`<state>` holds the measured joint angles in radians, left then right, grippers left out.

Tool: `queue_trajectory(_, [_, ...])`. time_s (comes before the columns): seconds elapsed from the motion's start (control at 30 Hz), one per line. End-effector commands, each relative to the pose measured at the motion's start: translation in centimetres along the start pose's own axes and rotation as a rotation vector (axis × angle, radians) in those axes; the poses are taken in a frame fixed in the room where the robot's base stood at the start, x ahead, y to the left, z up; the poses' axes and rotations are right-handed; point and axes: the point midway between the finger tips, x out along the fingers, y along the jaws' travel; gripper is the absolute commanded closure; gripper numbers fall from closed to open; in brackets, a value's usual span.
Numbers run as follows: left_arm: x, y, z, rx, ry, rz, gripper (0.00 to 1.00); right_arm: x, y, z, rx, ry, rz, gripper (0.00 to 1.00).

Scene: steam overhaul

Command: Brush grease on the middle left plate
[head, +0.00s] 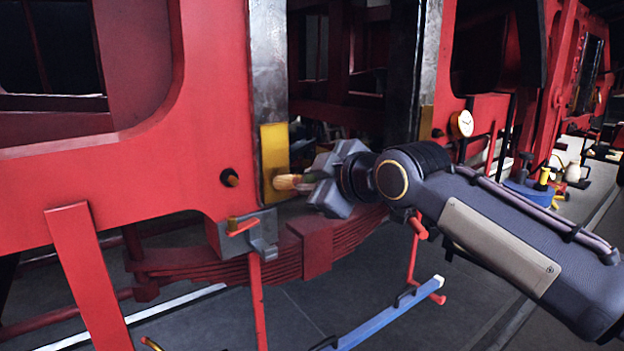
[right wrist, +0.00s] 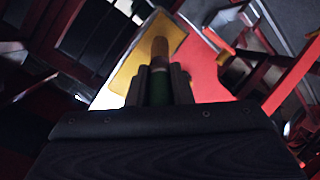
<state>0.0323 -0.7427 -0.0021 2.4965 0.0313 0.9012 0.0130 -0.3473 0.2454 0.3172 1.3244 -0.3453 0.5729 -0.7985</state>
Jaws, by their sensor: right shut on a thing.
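My right gripper (head: 318,182) is shut on a brush with a green handle (right wrist: 158,92). The brush's tan bristles (head: 287,182) point left in the head view. They overlap the right part of a yellow plate (head: 273,150) on the lower end of the left upright steel guide. The plate also shows behind the brush tip in the right wrist view (right wrist: 138,72). The bristles are at the plate's face or very close to it; I cannot tell whether they touch. A second yellow plate (head: 426,122) sits on the guide farther right. My left gripper is not in view.
The red frame (head: 215,120) surrounds the guides. A red leaf spring (head: 215,268) and a grey bracket (head: 262,236) lie below the plate.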

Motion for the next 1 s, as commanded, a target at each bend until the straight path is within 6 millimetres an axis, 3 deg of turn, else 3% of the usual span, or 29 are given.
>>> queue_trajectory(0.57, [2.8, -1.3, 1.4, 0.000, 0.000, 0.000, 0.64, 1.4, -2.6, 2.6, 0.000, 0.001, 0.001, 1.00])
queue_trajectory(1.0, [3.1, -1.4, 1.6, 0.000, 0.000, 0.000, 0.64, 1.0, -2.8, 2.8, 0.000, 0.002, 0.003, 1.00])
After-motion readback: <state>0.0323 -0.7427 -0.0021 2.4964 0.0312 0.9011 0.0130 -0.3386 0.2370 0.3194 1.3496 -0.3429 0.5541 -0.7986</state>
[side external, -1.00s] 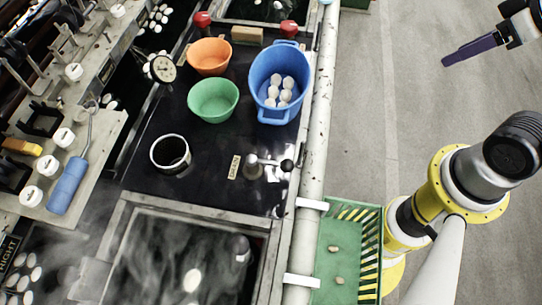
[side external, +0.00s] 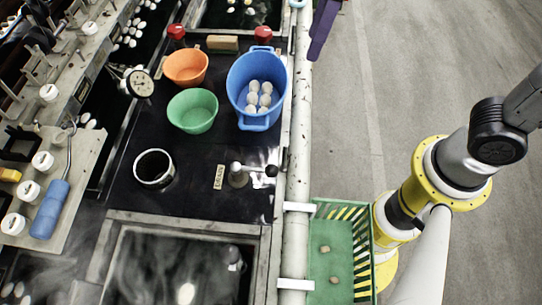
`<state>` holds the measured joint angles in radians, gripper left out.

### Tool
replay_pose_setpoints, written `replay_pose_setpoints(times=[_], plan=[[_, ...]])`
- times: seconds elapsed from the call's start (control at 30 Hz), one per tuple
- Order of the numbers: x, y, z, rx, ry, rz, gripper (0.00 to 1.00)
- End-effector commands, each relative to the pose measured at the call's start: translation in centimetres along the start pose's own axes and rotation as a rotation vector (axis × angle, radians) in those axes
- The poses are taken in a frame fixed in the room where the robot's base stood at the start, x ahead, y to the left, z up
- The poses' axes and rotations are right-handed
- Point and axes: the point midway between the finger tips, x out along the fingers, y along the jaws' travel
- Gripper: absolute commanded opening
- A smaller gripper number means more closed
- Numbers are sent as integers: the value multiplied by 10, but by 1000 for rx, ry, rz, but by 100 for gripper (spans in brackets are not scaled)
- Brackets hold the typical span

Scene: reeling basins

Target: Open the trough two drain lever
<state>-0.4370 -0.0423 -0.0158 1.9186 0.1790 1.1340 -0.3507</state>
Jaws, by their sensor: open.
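The drain lever (side external: 248,174) is a metal lever with a black ball knob on the dark deck, its arm pointing right toward the white pipe. A "DRAIN" label (side external: 219,177) lies just left of it. I cannot tell from the view which trough number it serves. My gripper (side external: 321,30) shows at the top edge as purple fingers, cut off by the frame. It is open, well above and to the right of the lever in the picture, and touches nothing that I can see.
A blue tub (side external: 236,101) with several pale cocoons, a green bowl (side external: 193,111) and an orange bowl (side external: 185,67) stand behind the lever. A steaming basin (side external: 150,265) lies in front, a green crate (side external: 322,223) right.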

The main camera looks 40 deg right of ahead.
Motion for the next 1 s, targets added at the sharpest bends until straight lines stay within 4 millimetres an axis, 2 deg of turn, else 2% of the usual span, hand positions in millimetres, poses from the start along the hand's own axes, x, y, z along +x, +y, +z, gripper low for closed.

--- Job ---
Copy exactly the part of the material above that opens with the line containing "Scene: steam overhaul" and closes with the line containing "Motion for the next 1 s, as", ends included. Drop the images.

--- Task answer ---
Scene: steam overhaul

Command: Brush grease on the middle left plate
[head, +0.00s] 
[right wrist, +0.00s] 
<state>0.0323 -0.7427 -0.0021 2.4965 0.0313 0.9012 0.0130 -0.3473 0.2454 0.3172 1.3244 -0.3453 0.5729 -0.7985</state>
Jaws, by their sensor: right shut on a thing.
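My right gripper (head: 318,182) is shut on a brush with a green handle (right wrist: 158,92). The brush's tan bristles (head: 287,182) point left in the head view. They overlap the right part of a yellow plate (head: 273,150) on the lower end of the left upright steel guide. The plate also shows behind the brush tip in the right wrist view (right wrist: 138,72). The bristles are at the plate's face or very close to it; I cannot tell whether they touch. A second yellow plate (head: 426,122) sits on the guide farther right. My left gripper is not in view.
The red frame (head: 215,120) surrounds the guides. A red leaf spring (head: 215,268) and a grey bracket (head: 262,236) lie below the plate.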

Motion for the next 1 s, as commanded, a target at each bend until the straight path is within 6 millimetres an axis, 3 deg of turn, else 3% of the usual span, or 29 are given.

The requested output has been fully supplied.